Waugh, Rev. William Robert (25 July 1818 – 25 Nov. 1905), worked mostly worked on planetary observations from his observatory located on Portland. Here he housed a 12½-inch reflector and a 4½-inch refractor. Elected FRAS in 1888, he was also the director of the Jupiter section of the British Astronomical Association. He was a renowned draughtsman and his drawings on Jupiter included great accuracy and detail. He contributed to Webb’s Celestial Objects. On a local level he was a member of the Dorset Natural History society. He was one of the people who reported a new star (nova) in the constellation of Perseus.

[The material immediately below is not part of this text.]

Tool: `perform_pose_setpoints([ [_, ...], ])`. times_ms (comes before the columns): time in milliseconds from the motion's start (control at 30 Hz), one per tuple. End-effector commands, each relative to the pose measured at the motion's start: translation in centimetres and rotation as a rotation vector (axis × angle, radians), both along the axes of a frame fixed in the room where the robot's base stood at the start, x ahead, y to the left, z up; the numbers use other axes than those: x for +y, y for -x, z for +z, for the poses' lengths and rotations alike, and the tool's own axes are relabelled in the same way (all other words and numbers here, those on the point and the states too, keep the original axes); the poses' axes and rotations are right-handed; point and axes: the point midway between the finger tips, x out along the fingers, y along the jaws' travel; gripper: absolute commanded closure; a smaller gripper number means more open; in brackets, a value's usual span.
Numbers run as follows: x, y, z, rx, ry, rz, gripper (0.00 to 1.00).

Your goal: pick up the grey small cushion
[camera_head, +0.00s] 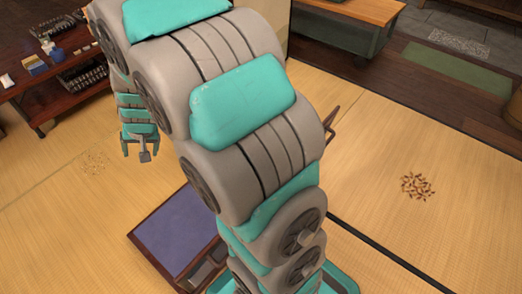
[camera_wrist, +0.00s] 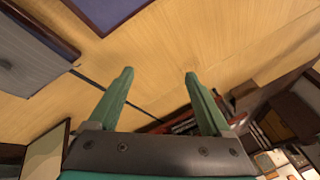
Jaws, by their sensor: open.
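I cannot make out the grey small cushion for certain in either view. A flat grey, cushion-like surface (camera_wrist: 32,62) shows at the left edge of the wrist view, cut off by the frame; I cannot tell whether it is the cushion. My gripper (camera_head: 138,152) hangs over the tatami at the left of the head view. In the wrist view my gripper (camera_wrist: 159,73) has its two green fingers wide apart, with nothing between them. My arm hides much of the middle of the head view.
A dark-framed piece with a blue-purple top (camera_head: 172,232) lies low beside my arm. A dark red-brown table (camera_head: 50,98) with small items stands at upper left. Small dark bits (camera_head: 417,186) lie on the right tatami. Tatami (camera_head: 60,215) at lower left is clear.

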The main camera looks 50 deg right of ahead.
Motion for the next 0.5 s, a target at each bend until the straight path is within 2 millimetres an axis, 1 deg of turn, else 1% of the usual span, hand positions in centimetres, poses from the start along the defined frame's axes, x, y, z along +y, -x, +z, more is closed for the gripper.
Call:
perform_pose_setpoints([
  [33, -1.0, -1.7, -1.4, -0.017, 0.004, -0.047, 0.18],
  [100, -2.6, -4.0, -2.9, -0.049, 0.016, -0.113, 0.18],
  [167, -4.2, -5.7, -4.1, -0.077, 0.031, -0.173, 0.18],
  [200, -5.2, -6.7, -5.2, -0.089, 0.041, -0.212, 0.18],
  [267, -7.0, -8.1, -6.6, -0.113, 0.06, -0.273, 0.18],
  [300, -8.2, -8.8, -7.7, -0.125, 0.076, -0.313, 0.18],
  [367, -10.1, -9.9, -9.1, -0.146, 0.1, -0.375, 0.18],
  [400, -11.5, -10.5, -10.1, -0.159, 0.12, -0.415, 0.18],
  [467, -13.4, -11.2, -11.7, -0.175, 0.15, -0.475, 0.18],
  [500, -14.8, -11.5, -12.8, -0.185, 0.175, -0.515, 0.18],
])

Woolley, Richard (1906-1986), born in Weymouth, educated at Gonville and Caius College, Cambridge, he was mentored by Frederick Stratton. He was appointed Chief Assistant at the Royal Observatory Greenwich (ROG), but after only two years returned to Cambridge as Chief Assistant to Arthur Eddington. Stratton soon afterwards urged him to apply for the Directorship of the Commonwealth Solar Observatory at Canberra. Donald Lynden-Bell credited him with being ‘one of the architects of the re-birth of British optical astronomy through the Anglo-Australian Telescope and the UK Schmidt’. He returned in 1956 to be Astronomer Royal and oversee the move of the ROG to Herstmonceux. There he forged a vital link with the University of Sussex (see ODNB; Lynden-Bell 1987; Sussex ; County of London; Cambridgeshire).